The U.S. Court of Appeals for the Ninth Circuit has ruled that a Chapter 20 debtor who is ineligible for a discharge may still void a lien if a lender fails to defend its claim.
In In re Blendheim, the Blendheims owned a condominium with two mortgages. They first filed Chapter 7 to discharge their unsecured debts, and then filed Chapter 13 to restructure the two mortgages on their residence — a process known as “Chapter 20.” The senior servicer, HSBC, filed proof of claim, which the debtors challenged on the grounds that HSBC only attached the deed of trust, and not the promissory note, to the proof of claim, and that one of the signatures on the promissory note was allegedly forged.

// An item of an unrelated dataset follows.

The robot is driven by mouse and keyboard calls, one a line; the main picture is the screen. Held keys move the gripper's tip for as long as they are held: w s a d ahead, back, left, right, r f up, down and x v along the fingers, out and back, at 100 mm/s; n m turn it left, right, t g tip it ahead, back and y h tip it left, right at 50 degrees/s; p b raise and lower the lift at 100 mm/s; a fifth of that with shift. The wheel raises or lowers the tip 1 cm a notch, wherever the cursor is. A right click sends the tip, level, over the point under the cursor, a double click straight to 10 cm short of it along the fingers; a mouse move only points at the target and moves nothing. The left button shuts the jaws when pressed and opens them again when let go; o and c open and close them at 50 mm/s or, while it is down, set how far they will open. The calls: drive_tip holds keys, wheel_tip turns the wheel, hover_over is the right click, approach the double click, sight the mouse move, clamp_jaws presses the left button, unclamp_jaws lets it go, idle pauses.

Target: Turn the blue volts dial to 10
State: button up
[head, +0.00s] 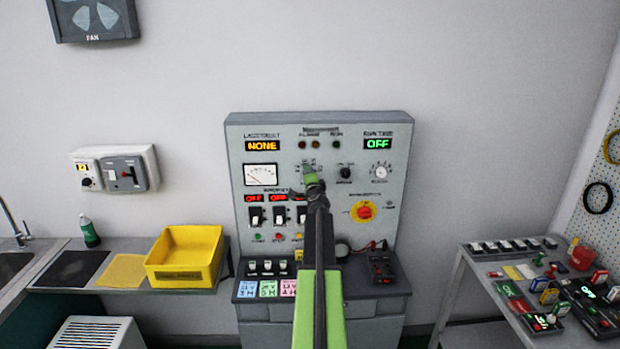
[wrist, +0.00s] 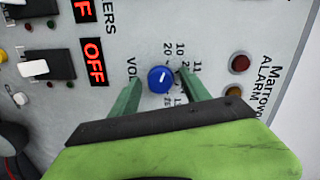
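The blue volts dial (wrist: 161,79) sits on the grey panel in the wrist view, with a short white mark on its face. Printed numbers ring it, partly covered by my fingers; a 10 and a 20 are readable just above it. My gripper (wrist: 160,75) is open, with one green finger on each side of the dial and a small gap showing on both sides. In the head view my gripper (head: 312,181) is in front of the upper middle of the test panel (head: 400,190), and my arm hides the dial there.
Red OFF displays (wrist: 94,62) and white-tipped switches (wrist: 38,68) lie left of the dial in the wrist view; alarm lamps (wrist: 240,62) lie right. In the head view, a red knob (head: 364,211) is lower right on the panel. A yellow bin (head: 184,257) stands left, a cluttered cart (head: 480,262) right.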

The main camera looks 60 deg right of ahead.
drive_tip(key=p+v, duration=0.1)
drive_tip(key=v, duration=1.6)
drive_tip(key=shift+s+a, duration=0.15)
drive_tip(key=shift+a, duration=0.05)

HSBC did not respond to the challenge and the bankruptcy court entered a default order disallowing HSBC’s claim. Subsequently, the Blendheims sought to void the mortgage under 11 U.S.C. § 506(d), which provides that “[t]o the extent that a lien secures a claim against the debtor that is not an allowed secured claim, such lien is void.”

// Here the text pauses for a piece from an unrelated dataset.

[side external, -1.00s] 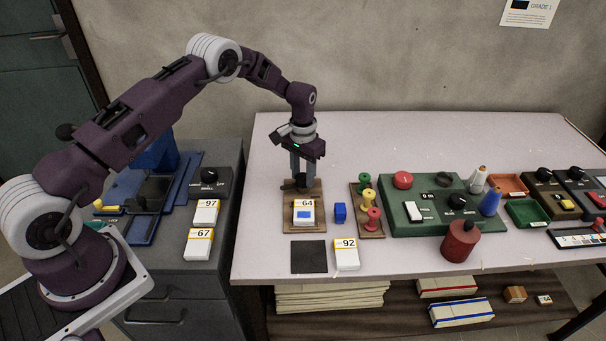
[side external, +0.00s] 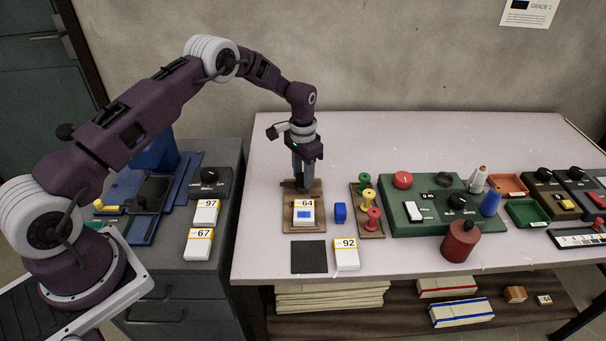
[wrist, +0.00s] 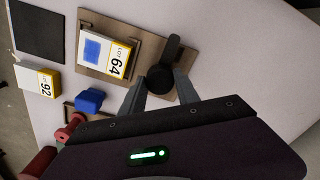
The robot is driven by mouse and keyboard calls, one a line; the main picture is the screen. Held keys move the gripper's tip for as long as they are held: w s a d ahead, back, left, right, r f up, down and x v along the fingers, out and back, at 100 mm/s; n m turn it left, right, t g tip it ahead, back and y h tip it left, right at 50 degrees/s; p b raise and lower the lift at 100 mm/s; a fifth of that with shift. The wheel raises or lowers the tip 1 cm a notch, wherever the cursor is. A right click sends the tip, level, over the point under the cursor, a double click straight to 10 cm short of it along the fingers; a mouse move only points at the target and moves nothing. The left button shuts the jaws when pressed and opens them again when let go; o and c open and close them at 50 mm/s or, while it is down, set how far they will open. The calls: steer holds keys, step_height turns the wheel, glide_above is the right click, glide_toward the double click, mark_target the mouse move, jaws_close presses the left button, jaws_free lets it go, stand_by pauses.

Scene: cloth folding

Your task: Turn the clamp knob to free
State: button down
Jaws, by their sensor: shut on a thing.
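The black clamp knob (wrist: 158,79) sits on a wooden board (wrist: 140,48), with a dark bar (wrist: 173,46) reaching from it along the board's end. A white block with a yellow "LOT 64" label and a blue patch (wrist: 96,51) lies on the board beside the knob. In the side view the same block (side external: 304,217) is at the board's near part. My gripper (side external: 302,177) points down over the board's far end. In the wrist view its two fingers are on either side of the knob, shut on it. The fingers partly hide the knob in the side view.
A blue cube (side external: 340,213) and a rack of colored spools (side external: 367,194) stand right of the board. A dark square pad (side external: 309,257) and a "92" block (side external: 346,254) lie in front. A green control box (side external: 400,222) is farther right. The table behind is clear.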

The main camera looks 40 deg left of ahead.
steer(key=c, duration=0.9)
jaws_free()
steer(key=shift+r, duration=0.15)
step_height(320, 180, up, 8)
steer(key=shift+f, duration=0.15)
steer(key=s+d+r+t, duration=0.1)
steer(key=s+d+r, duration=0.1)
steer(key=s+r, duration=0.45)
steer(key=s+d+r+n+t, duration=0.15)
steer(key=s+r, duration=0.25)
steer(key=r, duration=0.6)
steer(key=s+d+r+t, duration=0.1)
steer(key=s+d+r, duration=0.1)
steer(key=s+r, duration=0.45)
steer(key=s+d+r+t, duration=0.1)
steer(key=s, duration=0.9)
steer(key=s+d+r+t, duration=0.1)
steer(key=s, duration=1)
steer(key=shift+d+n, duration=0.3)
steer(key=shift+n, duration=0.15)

In its ruling, the Ninth Circuit said that while “[v]oidance of a lien posed a more drastic consequence than simple disallowance of HSBC’s claim in the bankruptcy proceeding” because “voiding the lien would eliminate HSBC’s state-law right of foreclosure,” HSBC’s failure to defend its lien was equivalent to forfeiting its claim.

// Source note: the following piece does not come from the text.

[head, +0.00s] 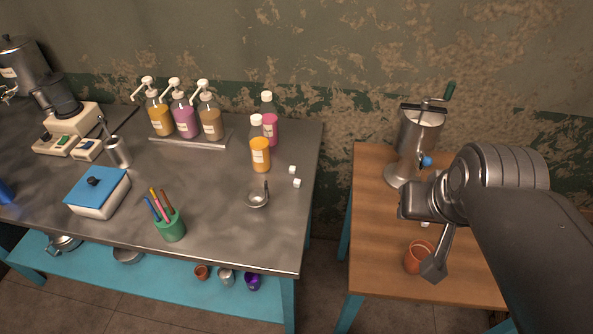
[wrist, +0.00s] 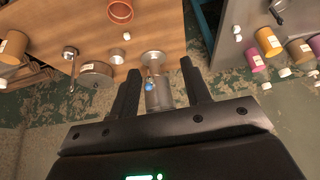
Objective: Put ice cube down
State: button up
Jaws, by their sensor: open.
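Two white ice cubes lie on the grey metal table, one (head: 292,169) just behind the other (head: 297,183). Small white cubes also show on that table in the wrist view (wrist: 267,86).
An orange cup (head: 417,257) stands on the wooden table. A gap separates the tables.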

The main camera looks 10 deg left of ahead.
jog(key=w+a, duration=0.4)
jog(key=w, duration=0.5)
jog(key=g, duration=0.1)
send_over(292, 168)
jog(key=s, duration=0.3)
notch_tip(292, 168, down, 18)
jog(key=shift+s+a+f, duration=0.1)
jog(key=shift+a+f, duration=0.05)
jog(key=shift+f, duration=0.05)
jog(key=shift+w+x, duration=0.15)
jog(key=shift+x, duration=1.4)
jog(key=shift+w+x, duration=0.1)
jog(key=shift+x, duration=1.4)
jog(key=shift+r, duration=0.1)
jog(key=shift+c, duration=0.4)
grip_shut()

In addition, the court found that a debtor’s ineligibility for a discharge does not prohibit the permanent voidance of a lien under § 506(d), dismissing HSBC’s argument that a discharge was necessary in order for a debtor to attain the benefits of lien voidance since discharge is the only way to close a Chapter 13 case in a way that makes lien voidance permanent.